On slide 9 you can see a comparison between human vision and that of a computer. The way in which images are stored in a computer, results in a veritable flood of data. What is exciting, however, is that as soon as you zoom out a little from this mass of numbers, you can even see the content of the image of the turtle stored on the computer with your eyes based on the pixel values only.
What information could already be read from these pixel values? If a light square is adjacent to a dark square, a simple subtraction can reveal a difference in values. Since objects in images usually have some distinctive edges that differ in color from their surroundings, a computer can use simple mathematics, for example, to recognize that it is the edge of a table or the line on a soccer field (more on this later in the Edge Detection chapter).
It works similarly with RGB images, except that much more information is included in the form of numbers. This allows the computer to calculate/save a color and then display it. For the sake of simplicity, we always assume grayscale images in this module.
The only important thing for us at the moment is that we can extract a lot of information from these sets of numbers using special algorithms and various mathematical methods. A simple introduction is to be given by examining together how the flood-fill algorithm works.
Flood Fill Slide 10
On slide 10, the functioning of the flood fill algorithm is to be worked out by means of a plenary discussion. The students are given time to think about how the algorithm works and to write down the steps. After this phase, possible solutions are discussed and compared in the plenum.
How does the algorithm work? As the name suggests, the image is "flooded" or filled in / painted. Numbers are a good choice here for the ease of illustration. The picture is filled in until another color is found. Depending on which number was drawn, more or less area is painted. Each number has a specific free, unpainted area and can therefore be identified by the computer through mathematical calculations.
- Take two colors (background and font color)
- Place the brush on a starting point
- Paint until the point under the brush has a different color than the background
- When everything is painted, check the level of the brush color
This simple algorithm also has several limitations. For instance, what if the numbers are written improperly and, for example, a zero has an open space and the inner area is also filled out?
Well-known examples of the use of this algorithm would be the legendary Minesweeper game or the area fill function in MS Paint.
Classic CV algorithms
At this point, the students should have a rough idea of how a computer can recognize simple things in digital images. But what if the objects get more complicated, the color differences get blurrier, and the overall complexity increases?

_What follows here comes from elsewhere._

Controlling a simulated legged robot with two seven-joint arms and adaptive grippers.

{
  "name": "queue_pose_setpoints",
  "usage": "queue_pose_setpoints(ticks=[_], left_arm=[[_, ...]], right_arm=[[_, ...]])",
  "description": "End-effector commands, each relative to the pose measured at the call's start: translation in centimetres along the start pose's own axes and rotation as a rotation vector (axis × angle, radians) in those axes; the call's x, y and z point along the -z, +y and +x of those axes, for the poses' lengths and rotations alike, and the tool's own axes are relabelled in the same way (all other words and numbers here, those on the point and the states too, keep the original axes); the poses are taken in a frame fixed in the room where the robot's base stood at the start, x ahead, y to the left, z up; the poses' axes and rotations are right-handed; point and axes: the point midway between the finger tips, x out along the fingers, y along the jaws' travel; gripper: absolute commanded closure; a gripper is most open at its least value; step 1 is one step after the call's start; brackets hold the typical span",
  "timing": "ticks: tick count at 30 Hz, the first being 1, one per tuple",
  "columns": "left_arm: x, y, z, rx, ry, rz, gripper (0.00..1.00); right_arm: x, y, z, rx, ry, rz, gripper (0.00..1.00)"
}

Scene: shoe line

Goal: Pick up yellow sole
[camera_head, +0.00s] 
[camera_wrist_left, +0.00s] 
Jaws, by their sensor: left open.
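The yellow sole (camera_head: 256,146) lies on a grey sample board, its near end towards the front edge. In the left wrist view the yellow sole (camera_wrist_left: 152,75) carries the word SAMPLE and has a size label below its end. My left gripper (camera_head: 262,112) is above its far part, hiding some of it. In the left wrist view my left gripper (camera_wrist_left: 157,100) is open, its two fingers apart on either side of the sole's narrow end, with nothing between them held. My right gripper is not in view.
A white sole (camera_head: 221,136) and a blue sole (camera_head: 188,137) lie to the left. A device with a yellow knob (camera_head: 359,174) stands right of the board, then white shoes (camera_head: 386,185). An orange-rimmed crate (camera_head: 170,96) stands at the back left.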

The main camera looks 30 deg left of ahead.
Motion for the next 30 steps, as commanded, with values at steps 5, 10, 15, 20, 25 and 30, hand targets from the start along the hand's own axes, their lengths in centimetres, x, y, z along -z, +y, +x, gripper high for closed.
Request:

Object recognition often works on the basis of machine and deep learning algorithms, which have been perfected over time. These very complex algorithms can often be replaced by their simpler, classic predecessors. The key word is reducing complexity through abstraction. This is illustrated on slides 14 and 15 using a simple example. Even after removing all image features except for the outline of the elephant, the elephant remains recognizable as an elephant.
Classic edge detection algorithms can be the Sobel or Canny algorithm, for example. These algorithms are very much based on the mathematical foundations of matrix calculation, but clear edges of the objects can already be recognized after partial steps of the algorithm. (Slide 16-24)
Let's think back to the chapter dealing with the storage of images. On slide 16 this internal representation is shown again as an example. It is very easy to see how this robot consists of individual pixels with specific numerical values. Due to the easier handling, the RGB representation of the pixel values is exchanged for that of the grayscale representation, but the principle remains the same. If you look at the numerical values from a certain distance, an approximate shape can already be recognized by the human eye. But how could a computer recognize an "edge" of this object? Right, through mathematical calculations, mainly matrix calculations.
The result of the horizontal edge detection is shown on the following slide 17. The image on the left was created using a Python script and can be made available as an excursus for interested students. The graphic on the right shows the corresponding numerical values after the horizontal edge calculation has been carried out. On slides 18-19 the mathematical technique behind it is explained in more detail. As complicated as these figures look, the algorithm for calculating the value is just as simple. Only basic calculation rules are applied. For example, cell Ab is subtracted from cell Aa and a numerical value is obtained. The higher this numerical value, the greater the color difference between the individual pixels. Ergo, we most likely detected a pixel of an edge. If you do this procedure for all pixel values, you not only get individual values, but whole lines, in this case edges, which can be recognized as such. Now further values of this matrix should be calculated together with the students (the solution can be found in the notes area of the respective slides).
The principle of vertical edge detection works in the same way, so it will not be discussed further. If you have calculated vertical and horizontal edges, you can combine these two results and thus obtain a matrix or an image that now contains all edges. This is visualized again on slides 23, 24 and compared with the original image on slide 25.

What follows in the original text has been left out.